Surfaces for each dilution level were prepared by dispensing 50 μL of a given dilution level across the surface of a 4”x4” section of stainless steel plate and allowing the samples to dry for one hour before sampling the surface according to the prescribed method for each brand of system. Ten surfaces were prepared and sampled at each dilution for each brand of sanitation systems. The mean, standard deviation and coefficient of variation was determined for each dilution and each brand of sanitation sampler.

To determine recovery, 50μL of each orange juice dilution was pipetted directly onto the swab or sample pad and the response measured using each brand of sanitation system. This was repeated 10 times to determine the mean response for directly pipetting the orange juice dilution onto the sampler. The percentage recovered from the surface was determined by comparing the mean response from the surface recovery to the mean response obtained from directly pipetting 50μL onto the samplers. Results are reported in Table 4.

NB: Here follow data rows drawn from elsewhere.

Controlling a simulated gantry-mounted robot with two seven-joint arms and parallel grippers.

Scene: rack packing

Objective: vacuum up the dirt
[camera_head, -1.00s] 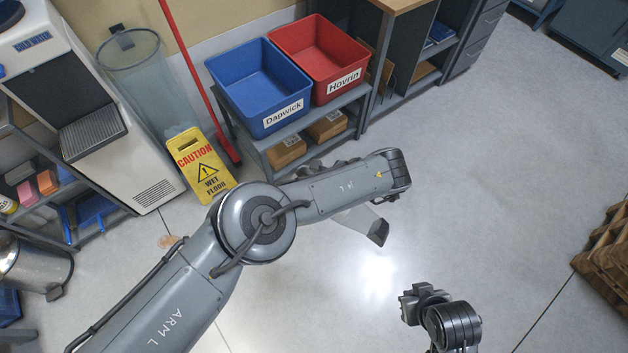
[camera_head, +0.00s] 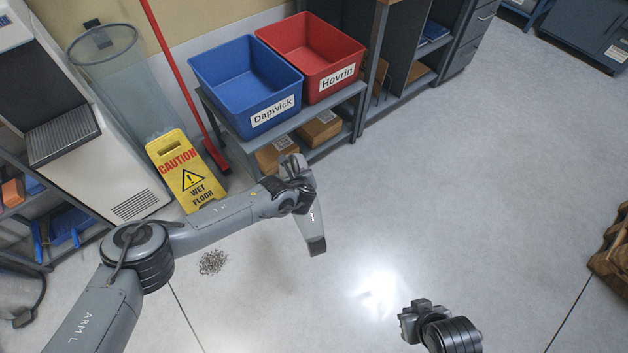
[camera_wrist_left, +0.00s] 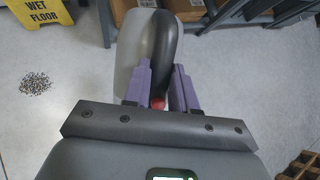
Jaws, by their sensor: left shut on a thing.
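A patch of dark, grainy dirt (camera_head: 213,262) lies on the grey floor below the left forearm, in front of the caution sign. It also shows at the left of the left wrist view (camera_wrist_left: 38,84). My left gripper (camera_wrist_left: 160,92) is shut on the handle of a handheld vacuum (camera_wrist_left: 158,40) with a dark grip and a pale body. In the head view the vacuum (camera_head: 315,232) hangs from the gripper, its end pointing down, to the right of the dirt and apart from it. My right gripper (camera_head: 412,318) is low in the head view; its jaw state is unclear.
A yellow wet-floor sign (camera_head: 186,172) stands behind the dirt. A low rack (camera_head: 345,95) carries a blue bin (camera_head: 240,85) and a red bin (camera_head: 312,60). A red pole (camera_head: 175,70) leans by the wall. A pallet (camera_head: 612,245) is at right. The middle floor is clear.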

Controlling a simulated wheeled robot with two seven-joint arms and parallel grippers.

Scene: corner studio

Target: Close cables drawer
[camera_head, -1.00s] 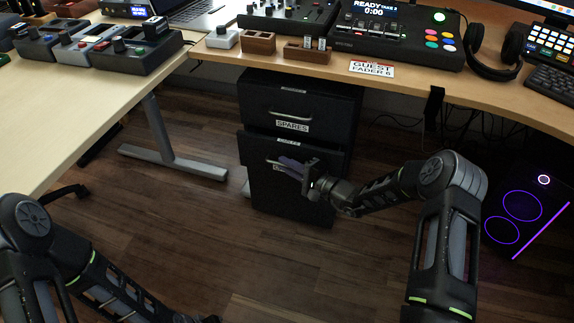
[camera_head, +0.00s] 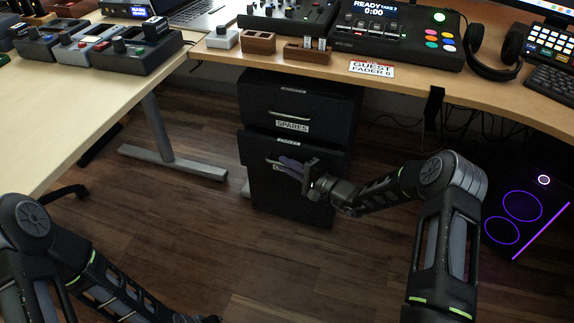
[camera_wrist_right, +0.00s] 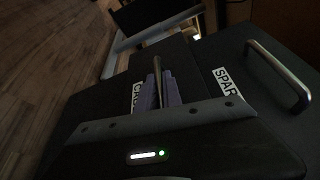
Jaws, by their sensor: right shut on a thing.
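The cables drawer (camera_head: 258,160) is the lower drawer of the black cabinet under the desk. Its front stands slightly proud of the drawer above, and a small label (camera_head: 287,141) is on its top edge. My right gripper (camera_head: 290,166) is at its front with its purple fingers shut on the drawer handle. In the right wrist view the metal handle (camera_wrist_right: 157,66) runs between the fingers, and the front label is partly covered. My left arm is low at the left; only a dark end part of its gripper (camera_head: 208,320) shows at the bottom edge.
The spares drawer (camera_head: 262,103) above looks shut, with its own metal handle (camera_wrist_right: 280,72). The desk (camera_head: 215,52) overhangs the cabinet. A table leg (camera_head: 165,150) stands left and a PC tower (camera_head: 530,205) right. The wooden floor (camera_head: 220,230) in front is clear.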

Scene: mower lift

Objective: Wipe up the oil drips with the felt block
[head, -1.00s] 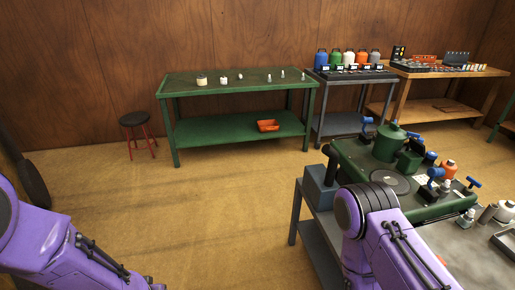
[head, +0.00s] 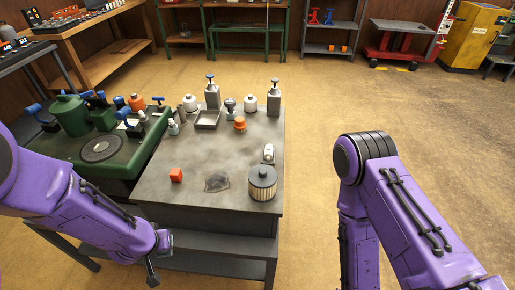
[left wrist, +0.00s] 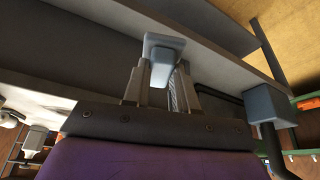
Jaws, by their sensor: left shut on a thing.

Table 4: Recovery of ATP from stainless steel surfaces inoculated with varying concentrations of orange juice. Orange juice was selected as an ATP source since it is a standard commodity product. Three dilutions of orange juice were utilized: 1:1,000, 1:5,000 and 1:10,000. Table 4a: RLU values observed when the dilutions were amended directly to the ATP monitoring system’s sample pad/swab. These RLU values were used as a reference for the calculation of percent ATP recovery in Table 4c. The average RLU reading from 10 replicates (n=10) is reported.

Results and discussion

This study aimed to examine the difference in recovery of ATP standards when applied in a homogenous manner across the carrier as well as to a random spot contamination. The study also assessed the ability of the five ATP monitoring systems to detect a standard commodity food, orange juice, which was applied to carriers in varying concentrations.

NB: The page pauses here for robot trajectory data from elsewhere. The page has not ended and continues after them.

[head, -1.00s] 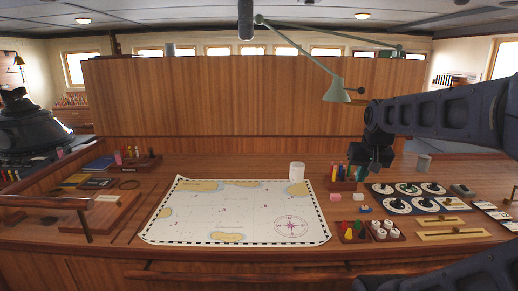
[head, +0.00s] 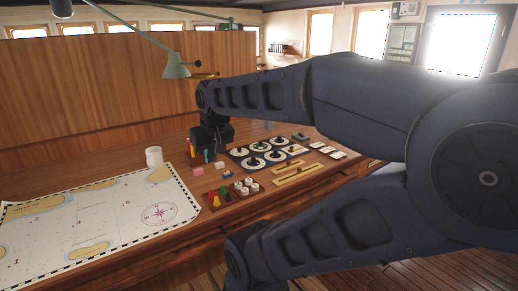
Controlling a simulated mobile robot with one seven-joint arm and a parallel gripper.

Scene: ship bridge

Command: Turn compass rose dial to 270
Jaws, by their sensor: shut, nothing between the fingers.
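A dark panel (head: 233,159) lies on the wooden desk, carrying several round white dials with dark knobs, such as the front-left dial (head: 253,162). Their markings are too small to read, so I cannot tell which is the compass rose dial or where it points. My gripper (head: 220,151) is shut and empty. It hangs pointing down by the panel's back-left corner, apart from the dials in the picture. A magenta compass rose (head: 158,214) is also printed on the paper chart (head: 110,222) to the left.
Pen holder (head: 194,148), pink eraser (head: 198,171) and white mug (head: 154,156) stand left of the panel. A tray of coloured pieces (head: 224,196) and brass rulers (head: 293,175) lie in front. A green lamp (head: 176,66) hangs above the desk.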

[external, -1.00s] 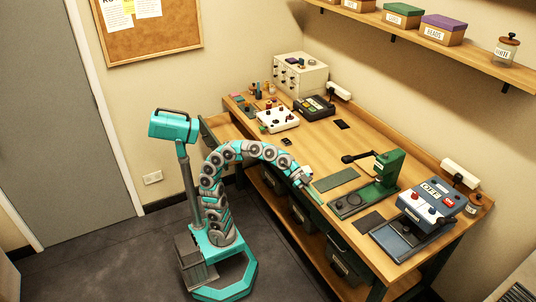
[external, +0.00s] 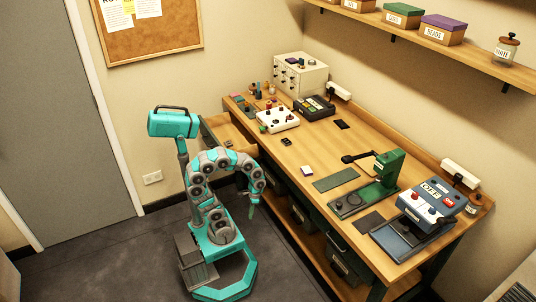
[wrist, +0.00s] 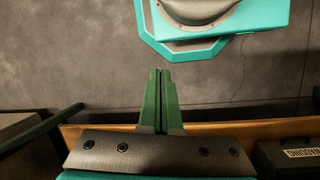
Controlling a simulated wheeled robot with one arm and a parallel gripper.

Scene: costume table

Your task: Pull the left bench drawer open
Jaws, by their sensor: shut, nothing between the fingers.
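The left bench drawer (external: 229,131) stands out from the far left end of the bench in the external view. Its pale wooden inside shows, and its dark front faces left. Part of it is hidden behind my arm. My gripper (external: 253,204) hangs low in front of the bench, pointing down, apart from the drawer. In the wrist view my gripper's green fingers (wrist: 161,98) are together with nothing between them, over the grey floor.
The wooden bench (external: 336,143) carries a green press (external: 385,172), a blue machine (external: 428,203) and a white control box (external: 278,119). Dark bins (external: 345,262) stand beneath it. The wrist view shows a labelled bin (wrist: 297,155) at right. Grey floor (external: 110,250) is clear at left.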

During Section 1 of this study, the RLU (Relative Light Unit) outputs for the five test systems were observed when ATP standards were directly introduced onto the swabs/sample pads. The mean RLU output was calculated for 25 replicates and reported in Table 1. This table contains the RLU observations for all five systems tested at the 100 femtomole ATP concentrations. The RLU data generated in Section 1 for was used as a reference for calculating ATP recovery in Sections 2 and 3.

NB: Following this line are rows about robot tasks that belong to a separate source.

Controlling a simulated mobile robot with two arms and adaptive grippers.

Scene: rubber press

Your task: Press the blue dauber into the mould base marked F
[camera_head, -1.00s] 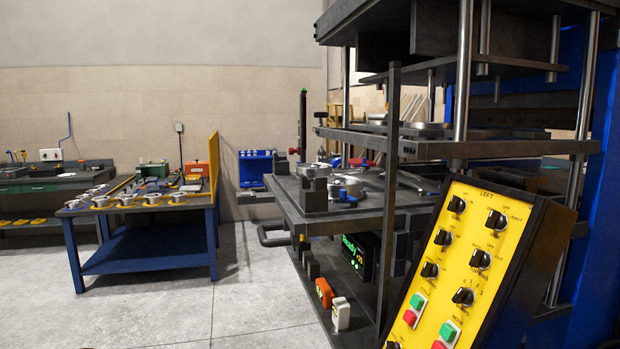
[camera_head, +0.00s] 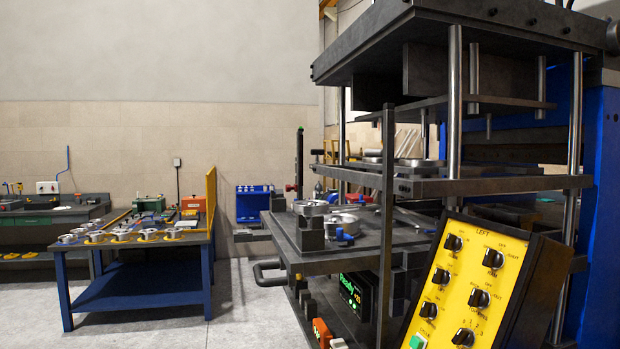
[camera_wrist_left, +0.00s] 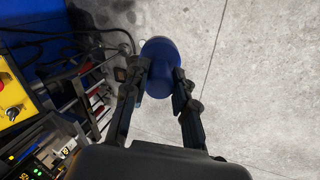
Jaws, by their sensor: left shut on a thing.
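My left gripper (camera_wrist_left: 158,88) shows in the left wrist view. It is shut on the blue dauber (camera_wrist_left: 159,58), whose round blue top stands out beyond the fingertips, above the grey floor. Neither gripper shows in the head view. In the head view several silvery round metal parts (camera_head: 343,222) lie on the press's dark side table (camera_head: 318,263), with a small blue item (camera_head: 343,238) among them. More round metal parts (camera_head: 122,234) stand on the blue workbench at left. I cannot read a mark F on any of them.
The press (camera_head: 453,187) fills the right side, with its yellow control panel (camera_head: 478,265) in front. The blue workbench (camera_head: 137,292) stands at left, and a blue rack (camera_head: 253,203) hangs by the wall. The floor (camera_head: 232,300) between bench and press is clear.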

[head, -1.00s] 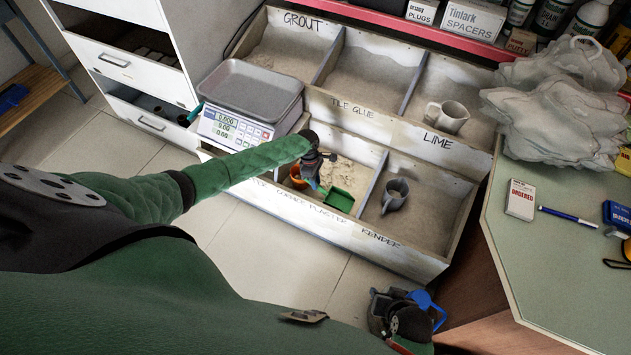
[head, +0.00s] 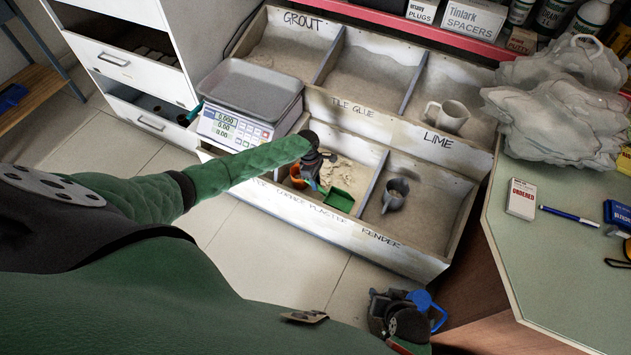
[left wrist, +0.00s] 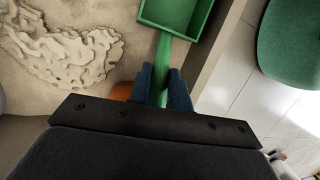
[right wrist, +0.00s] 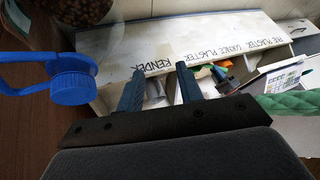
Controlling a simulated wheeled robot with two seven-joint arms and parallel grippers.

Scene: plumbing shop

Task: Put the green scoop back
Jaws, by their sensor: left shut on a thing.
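The green scoop (head: 339,200) is in the middle front bin, behind the partly hidden plaster label and left of the render bin. My left gripper (head: 314,182) reaches down into that bin. In the left wrist view the fingers (left wrist: 164,88) are shut on the scoop's green handle (left wrist: 164,62), with the square pan (left wrist: 176,14) pointing away from them beside the bin wall. Whether the scoop touches the powder is unclear. My right gripper (right wrist: 158,90) is open and empty; in the head view it (head: 378,302) is low in front of the bins.
An orange object (head: 298,178) sits in the same bin, partly hidden. Grey mugs stand in the render bin (head: 395,195) and the lime bin (head: 447,117). A scale (head: 235,128) stands left. A counter (head: 560,270) lies right.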

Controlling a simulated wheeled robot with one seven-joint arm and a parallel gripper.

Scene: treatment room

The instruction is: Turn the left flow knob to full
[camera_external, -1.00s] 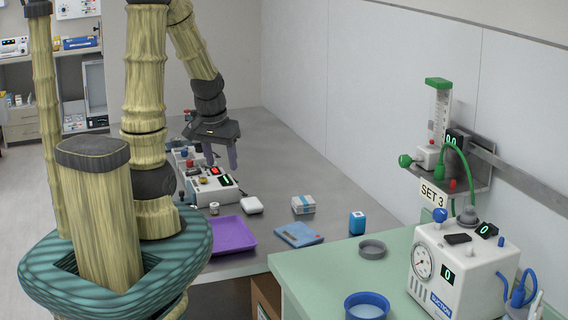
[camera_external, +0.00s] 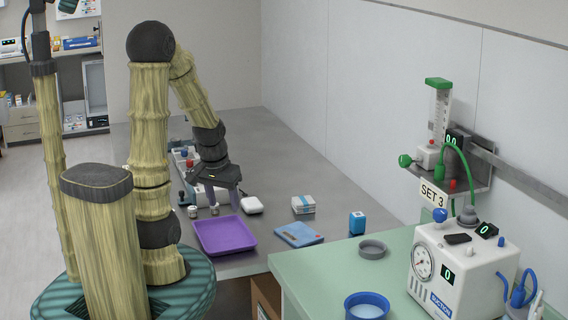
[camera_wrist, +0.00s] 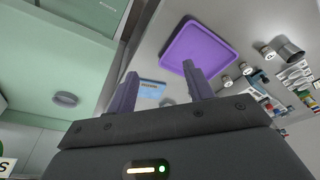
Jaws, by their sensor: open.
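A flowmeter (camera_external: 437,110) with a green top stands on a wall bracket at the right in the external view. A green knob (camera_external: 405,160) sticks out at its left, and a sign (camera_external: 432,193) reading "SET 3" hangs below. I cannot tell how far the knob is turned. My gripper (camera_external: 222,195) is open and empty, pointing down over the grey counter by the purple tray (camera_external: 224,219), well left of the knob.
A white suction unit (camera_external: 462,270) with a gauge and blue knob stands on the green counter (camera_external: 310,275), near a grey dish (camera_external: 372,249) and a blue-rimmed bowl (camera_external: 366,306). A blue flat box (camera_external: 298,234) and small boxes lie on the grey counter.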

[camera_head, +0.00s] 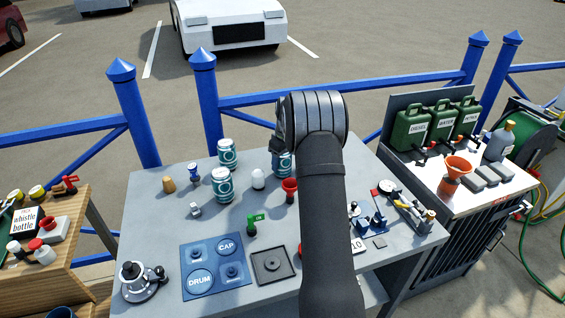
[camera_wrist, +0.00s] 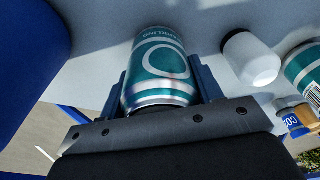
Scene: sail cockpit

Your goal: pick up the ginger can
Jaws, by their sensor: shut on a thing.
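My gripper (camera_wrist: 162,84) is shut on a teal and silver can (camera_wrist: 160,52) with a white ring mark, one finger on each side of it. The lettering on the can is upside down and only partly readable, so I cannot tell its flavour. In the head view this can (camera_head: 284,164) shows partly behind my arm at the back of the grey table. I cannot tell whether it touches the table. Two similar teal cans, a rear one (camera_head: 228,153) and a nearer one (camera_head: 221,187), stand upright to its left.
A blue board (camera_head: 215,268) lies at the front. Blue railings (camera_head: 205,100) run behind the grey table (camera_head: 150,225).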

Table 4b: RLU values observed from sampling 4″x4″ stainless steel surfaces amended with three dilutions of orange juice. Percent recovery was calculated by dividing the mean RLU values below (homogenous stainless steel coupon inoculation) by the mean RLU values in Table 4a (direct swab inoculation). The dilutions were applied homogenously and the surfaces were sampled utilizing with a real world swabbing approach (5 seconds in one direction, and then swabbing 5 more seconds perpendicular to the first). The average RLU reading from 10 replicates (n=10) is reported.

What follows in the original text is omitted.